_RECORDS SHOWN_
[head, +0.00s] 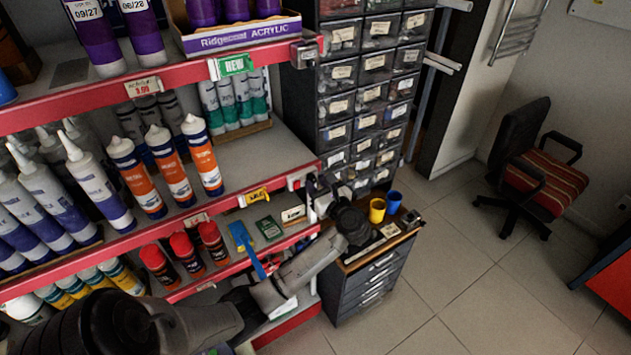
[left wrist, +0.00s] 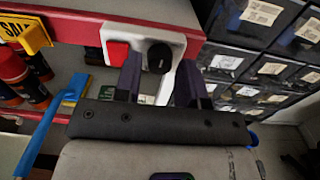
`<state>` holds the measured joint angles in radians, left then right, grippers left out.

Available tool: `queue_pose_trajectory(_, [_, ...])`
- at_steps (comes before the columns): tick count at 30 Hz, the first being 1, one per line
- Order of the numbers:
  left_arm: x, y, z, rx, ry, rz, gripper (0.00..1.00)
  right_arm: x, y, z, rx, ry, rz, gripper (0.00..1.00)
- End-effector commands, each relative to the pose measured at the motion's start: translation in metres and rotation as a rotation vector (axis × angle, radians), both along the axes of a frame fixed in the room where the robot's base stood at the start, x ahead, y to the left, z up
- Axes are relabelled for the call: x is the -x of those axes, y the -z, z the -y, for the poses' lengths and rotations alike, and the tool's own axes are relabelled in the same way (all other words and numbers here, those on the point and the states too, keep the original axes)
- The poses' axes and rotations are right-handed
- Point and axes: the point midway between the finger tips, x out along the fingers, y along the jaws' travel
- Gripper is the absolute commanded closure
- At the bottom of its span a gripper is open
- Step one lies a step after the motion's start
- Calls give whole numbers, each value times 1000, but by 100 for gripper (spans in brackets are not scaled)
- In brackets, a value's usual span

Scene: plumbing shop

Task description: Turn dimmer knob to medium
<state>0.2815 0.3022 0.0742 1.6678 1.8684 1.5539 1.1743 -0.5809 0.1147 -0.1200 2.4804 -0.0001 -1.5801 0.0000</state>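The dimmer knob (left wrist: 159,57) is a round black knob on a white plate (left wrist: 172,38) with a red square button (left wrist: 118,53), fixed to the red shelf edge. In the head view the plate's red and white part (head: 296,181) shows at the end of the middle shelf; the knob cannot be made out there. My left gripper (left wrist: 158,80) is open, its two dark fingers pointing at the plate, one on each side of the knob's lower part. Whether they touch it I cannot tell. In the head view the left gripper (head: 322,188) is at the shelf corner. My right gripper is out of view.
Dark drawer cabinets (head: 362,90) stand just right of the plate. A low drawer unit (head: 370,280) carries a yellow cup (head: 377,210) and a blue cup (head: 393,202). A blue-handled tool (head: 246,247) sticks out left of my arm. Open floor lies to the right.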

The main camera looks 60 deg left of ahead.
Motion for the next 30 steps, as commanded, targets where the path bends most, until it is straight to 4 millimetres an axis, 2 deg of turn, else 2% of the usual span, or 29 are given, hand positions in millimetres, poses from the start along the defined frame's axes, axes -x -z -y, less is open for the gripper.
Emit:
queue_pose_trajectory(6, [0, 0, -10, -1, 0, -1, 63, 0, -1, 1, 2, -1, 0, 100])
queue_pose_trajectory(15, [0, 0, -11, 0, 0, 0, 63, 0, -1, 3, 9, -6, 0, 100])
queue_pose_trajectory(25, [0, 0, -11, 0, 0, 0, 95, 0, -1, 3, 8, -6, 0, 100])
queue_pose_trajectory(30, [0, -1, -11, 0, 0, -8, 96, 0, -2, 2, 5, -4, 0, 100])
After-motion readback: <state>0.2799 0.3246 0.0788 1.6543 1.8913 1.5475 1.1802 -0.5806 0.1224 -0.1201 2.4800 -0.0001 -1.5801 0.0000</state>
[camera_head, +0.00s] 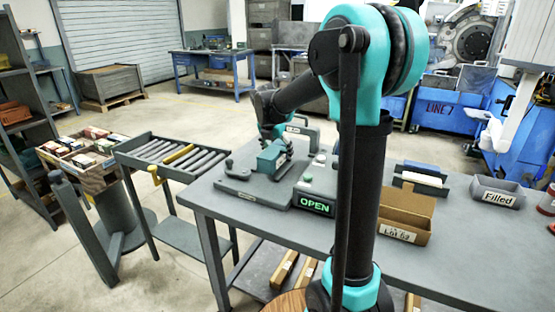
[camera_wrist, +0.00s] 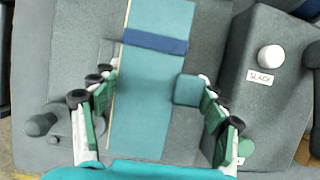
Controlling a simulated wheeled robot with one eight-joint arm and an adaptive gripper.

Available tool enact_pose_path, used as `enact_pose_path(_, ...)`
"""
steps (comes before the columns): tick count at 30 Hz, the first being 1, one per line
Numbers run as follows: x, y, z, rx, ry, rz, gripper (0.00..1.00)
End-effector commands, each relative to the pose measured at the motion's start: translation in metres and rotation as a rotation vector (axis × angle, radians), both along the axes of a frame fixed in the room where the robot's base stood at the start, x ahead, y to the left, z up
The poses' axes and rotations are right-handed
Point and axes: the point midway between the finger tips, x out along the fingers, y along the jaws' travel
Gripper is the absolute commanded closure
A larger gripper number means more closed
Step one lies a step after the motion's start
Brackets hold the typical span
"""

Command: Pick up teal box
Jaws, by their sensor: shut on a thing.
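The teal box (camera_head: 270,159) is at a grey fixture on the left part of the workbench. In the wrist view the teal box (camera_wrist: 142,95) is long, with a dark blue band across it. My gripper (camera_wrist: 156,80) has its fingers on both sides of the box and is shut on it. A small teal block (camera_wrist: 188,90) shows between the box and the right finger; I cannot tell whether it is part of the box. In the head view my gripper (camera_head: 276,138) is above the box, partly dark and hard to make out. I cannot tell whether the box is clear of the fixture.
A grey unit with a white "SLACK" knob (camera_wrist: 271,57) stands close right of my gripper. A green "OPEN" display (camera_head: 315,205), a cardboard "Lot 69" box (camera_head: 403,220) and a grey "Filled" tray (camera_head: 497,193) are on the bench. A roller stand (camera_head: 175,153) is at left.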

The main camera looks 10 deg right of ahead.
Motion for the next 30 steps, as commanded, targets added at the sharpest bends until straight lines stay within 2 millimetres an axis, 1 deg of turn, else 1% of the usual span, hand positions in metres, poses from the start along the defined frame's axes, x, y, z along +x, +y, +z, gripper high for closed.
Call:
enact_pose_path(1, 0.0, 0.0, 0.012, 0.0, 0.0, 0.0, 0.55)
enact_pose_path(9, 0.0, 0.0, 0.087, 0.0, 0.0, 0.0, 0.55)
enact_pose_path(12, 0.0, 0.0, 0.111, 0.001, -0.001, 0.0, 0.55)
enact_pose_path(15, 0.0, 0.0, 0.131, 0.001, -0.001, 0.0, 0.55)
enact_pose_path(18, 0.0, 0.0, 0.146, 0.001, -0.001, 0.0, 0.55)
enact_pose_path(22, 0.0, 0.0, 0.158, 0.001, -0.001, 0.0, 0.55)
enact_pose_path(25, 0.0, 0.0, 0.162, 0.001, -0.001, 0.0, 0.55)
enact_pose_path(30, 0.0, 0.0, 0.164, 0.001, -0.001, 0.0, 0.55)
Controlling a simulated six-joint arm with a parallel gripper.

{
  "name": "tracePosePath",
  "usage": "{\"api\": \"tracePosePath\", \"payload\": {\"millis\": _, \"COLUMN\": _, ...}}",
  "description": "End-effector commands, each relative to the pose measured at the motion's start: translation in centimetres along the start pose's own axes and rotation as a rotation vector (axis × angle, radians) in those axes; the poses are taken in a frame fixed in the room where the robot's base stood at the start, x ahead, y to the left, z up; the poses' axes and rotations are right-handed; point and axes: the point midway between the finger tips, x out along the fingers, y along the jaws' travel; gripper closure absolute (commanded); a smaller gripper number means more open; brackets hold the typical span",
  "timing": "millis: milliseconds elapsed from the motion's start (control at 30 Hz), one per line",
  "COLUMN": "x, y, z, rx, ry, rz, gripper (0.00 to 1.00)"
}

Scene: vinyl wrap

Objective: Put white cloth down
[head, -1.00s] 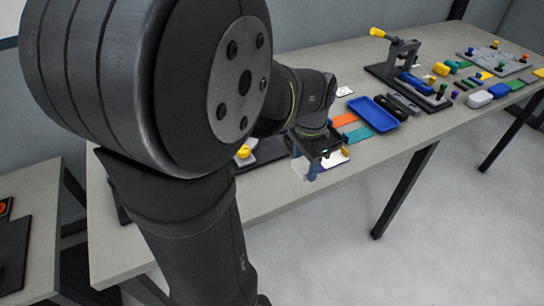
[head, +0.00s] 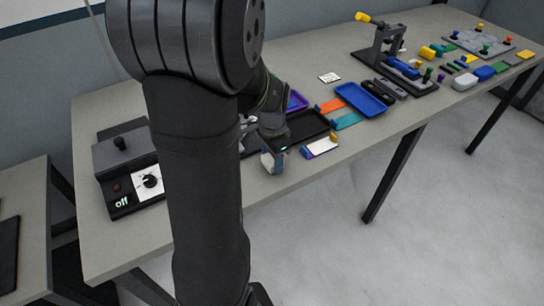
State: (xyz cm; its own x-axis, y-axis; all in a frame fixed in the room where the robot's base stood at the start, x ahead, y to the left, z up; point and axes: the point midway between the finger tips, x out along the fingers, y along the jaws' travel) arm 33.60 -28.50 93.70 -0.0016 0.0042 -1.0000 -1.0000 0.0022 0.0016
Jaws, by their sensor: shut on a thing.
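My gripper (head: 274,163) is at the near edge of the long table, partly behind my own arm. It is shut on the white cloth (head: 266,162), which shows as a small pale patch at the fingertips. The cloth is low over the table's front strip; I cannot tell whether it touches the surface. Most of the cloth and the fingers' grip are hidden or too small to make out.
A control box reading "off" (head: 122,202) stands at left. The front strip of the table (head: 300,185) is bare.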

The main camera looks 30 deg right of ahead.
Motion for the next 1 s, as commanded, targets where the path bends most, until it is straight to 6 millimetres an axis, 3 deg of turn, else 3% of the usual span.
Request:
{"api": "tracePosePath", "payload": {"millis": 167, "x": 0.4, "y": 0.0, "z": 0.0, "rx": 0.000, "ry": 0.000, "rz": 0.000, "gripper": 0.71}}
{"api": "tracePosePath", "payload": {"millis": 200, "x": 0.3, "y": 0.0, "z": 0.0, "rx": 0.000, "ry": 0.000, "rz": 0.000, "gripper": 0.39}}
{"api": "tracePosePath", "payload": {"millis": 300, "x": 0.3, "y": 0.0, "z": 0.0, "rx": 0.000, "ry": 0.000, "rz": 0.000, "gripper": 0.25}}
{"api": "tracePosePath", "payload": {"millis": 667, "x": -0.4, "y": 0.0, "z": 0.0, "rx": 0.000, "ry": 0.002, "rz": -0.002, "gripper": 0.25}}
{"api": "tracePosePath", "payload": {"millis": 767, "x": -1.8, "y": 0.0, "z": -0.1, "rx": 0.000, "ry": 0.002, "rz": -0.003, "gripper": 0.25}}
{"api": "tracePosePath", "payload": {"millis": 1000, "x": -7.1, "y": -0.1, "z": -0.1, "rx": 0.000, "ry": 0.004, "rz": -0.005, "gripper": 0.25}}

_WORK REQUIRED_
Look at the listing and set down only the lines from its start through the line with "right_arm: x, y, z, rx, ry, rz, gripper", word for word and without pictures.

_RESPONSE FOR THIS EXERCISE_
[head, +0.00s] 
[left wrist, +0.00s] 
`<state>` holds the measured joint angles in radians, left then right, grippers left out.

Available tool: `queue_pose_trajectory(_, [_, ...])`
- at_steps (comes before the columns): tick count at 30 Hz, the first being 1, one per line
- Order of the numbers:
  left_arm: x, y, z, rx, ry, rz, gripper (0.00..1.00)
  right_arm: x, y, z, rx, ry, rz, gripper (0.00..1.00)

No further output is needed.